--- Problem requirements ---
Look for the string "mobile" in every line, and copy each line that has it.

________

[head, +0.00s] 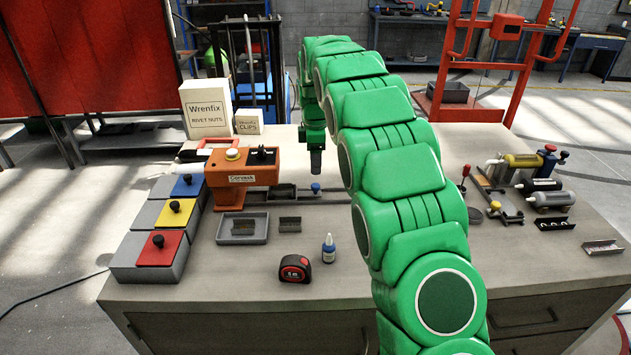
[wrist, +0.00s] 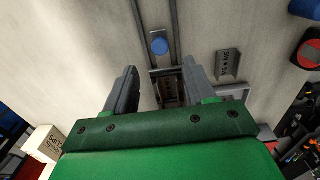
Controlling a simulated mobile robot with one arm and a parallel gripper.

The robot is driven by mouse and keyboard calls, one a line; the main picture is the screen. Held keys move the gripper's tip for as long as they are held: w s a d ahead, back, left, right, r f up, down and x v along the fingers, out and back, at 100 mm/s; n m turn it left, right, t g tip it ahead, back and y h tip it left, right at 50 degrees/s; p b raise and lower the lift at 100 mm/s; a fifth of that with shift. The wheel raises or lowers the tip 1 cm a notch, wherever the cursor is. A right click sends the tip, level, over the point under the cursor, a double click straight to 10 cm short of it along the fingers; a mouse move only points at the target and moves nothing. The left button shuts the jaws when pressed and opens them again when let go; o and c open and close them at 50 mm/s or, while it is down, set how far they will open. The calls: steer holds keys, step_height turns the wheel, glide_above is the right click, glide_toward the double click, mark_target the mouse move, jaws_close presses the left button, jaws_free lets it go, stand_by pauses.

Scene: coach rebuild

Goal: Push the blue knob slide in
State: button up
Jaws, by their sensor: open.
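The blue knob (head: 316,188) stands on a narrow dark slide that runs rightward from the orange machine (head: 232,180) on the bench. In the wrist view the blue knob (wrist: 159,45) sits on the slide's rail, beyond the fingertips and roughly in line with the gap between them. A dark open tray part (head: 283,191) lies between the machine and the knob; it also shows between the fingers in the wrist view (wrist: 170,88). My gripper (head: 316,172) points down above the knob, apart from it. In the wrist view my gripper (wrist: 160,80) is open and empty.
Blue, yellow and red lidded boxes (head: 157,250) stand left. Cylinders and tools (head: 548,190) lie right. Cartons (head: 206,108) stand behind.

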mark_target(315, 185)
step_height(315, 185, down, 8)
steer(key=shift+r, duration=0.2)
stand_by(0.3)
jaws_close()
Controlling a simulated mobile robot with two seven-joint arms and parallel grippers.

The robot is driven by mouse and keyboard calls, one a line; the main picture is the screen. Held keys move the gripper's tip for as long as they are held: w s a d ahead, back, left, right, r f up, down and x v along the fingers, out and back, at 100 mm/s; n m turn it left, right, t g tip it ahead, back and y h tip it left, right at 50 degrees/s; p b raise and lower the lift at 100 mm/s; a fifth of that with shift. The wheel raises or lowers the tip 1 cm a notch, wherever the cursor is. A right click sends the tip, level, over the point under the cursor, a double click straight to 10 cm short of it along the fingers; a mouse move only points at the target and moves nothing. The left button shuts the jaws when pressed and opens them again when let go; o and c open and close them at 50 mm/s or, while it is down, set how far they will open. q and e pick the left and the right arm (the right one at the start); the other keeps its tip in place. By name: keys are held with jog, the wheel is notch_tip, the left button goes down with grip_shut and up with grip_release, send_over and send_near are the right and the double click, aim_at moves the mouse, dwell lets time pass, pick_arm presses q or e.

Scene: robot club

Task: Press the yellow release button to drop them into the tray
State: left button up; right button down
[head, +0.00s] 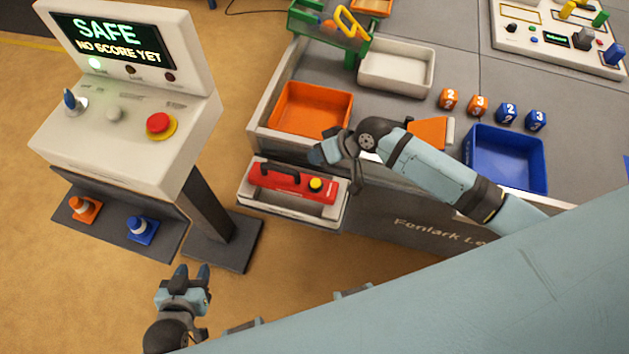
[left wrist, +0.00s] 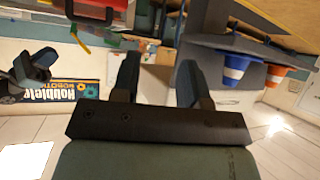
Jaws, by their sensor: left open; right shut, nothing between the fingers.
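A round yellow button (head: 316,184) sits on the right end of a red device (head: 292,185) with a black handle. The device lies in a pale holder (head: 335,213) on the front side of the table, below the orange tray (head: 312,109). My right gripper (head: 318,155) is shut and empty, above and beyond the button at the table's front edge, apart from it. A cream tray (head: 396,68) stands near a green frame (head: 331,36) with a yellow loop and orange pieces inside. My left gripper (head: 193,272) is open and empty, low beside the console; its fingers also show in the left wrist view (left wrist: 156,80).
A console (head: 130,125) with a screen reading SAFE, NO SCORE YET and a red button stands at left. Orange (head: 84,209) and blue (head: 140,229) cones sit on its lower shelf. A blue tray (head: 507,183) and several numbered cubes (head: 478,105) are on the table.

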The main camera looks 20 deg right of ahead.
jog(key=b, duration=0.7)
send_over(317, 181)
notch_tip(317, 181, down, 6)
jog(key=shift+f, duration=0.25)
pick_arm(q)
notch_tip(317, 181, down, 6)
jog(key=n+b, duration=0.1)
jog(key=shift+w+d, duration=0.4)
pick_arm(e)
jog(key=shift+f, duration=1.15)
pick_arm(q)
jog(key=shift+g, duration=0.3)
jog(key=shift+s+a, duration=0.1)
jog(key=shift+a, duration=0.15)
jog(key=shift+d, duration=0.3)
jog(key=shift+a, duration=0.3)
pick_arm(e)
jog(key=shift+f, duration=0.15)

________

--- Answer to the exercise ---
Controlling a simulated mobile robot with one arm and a parallel gripper.
Controlling a simulated mobile robot with two seven-joint arms and parallel grippers.

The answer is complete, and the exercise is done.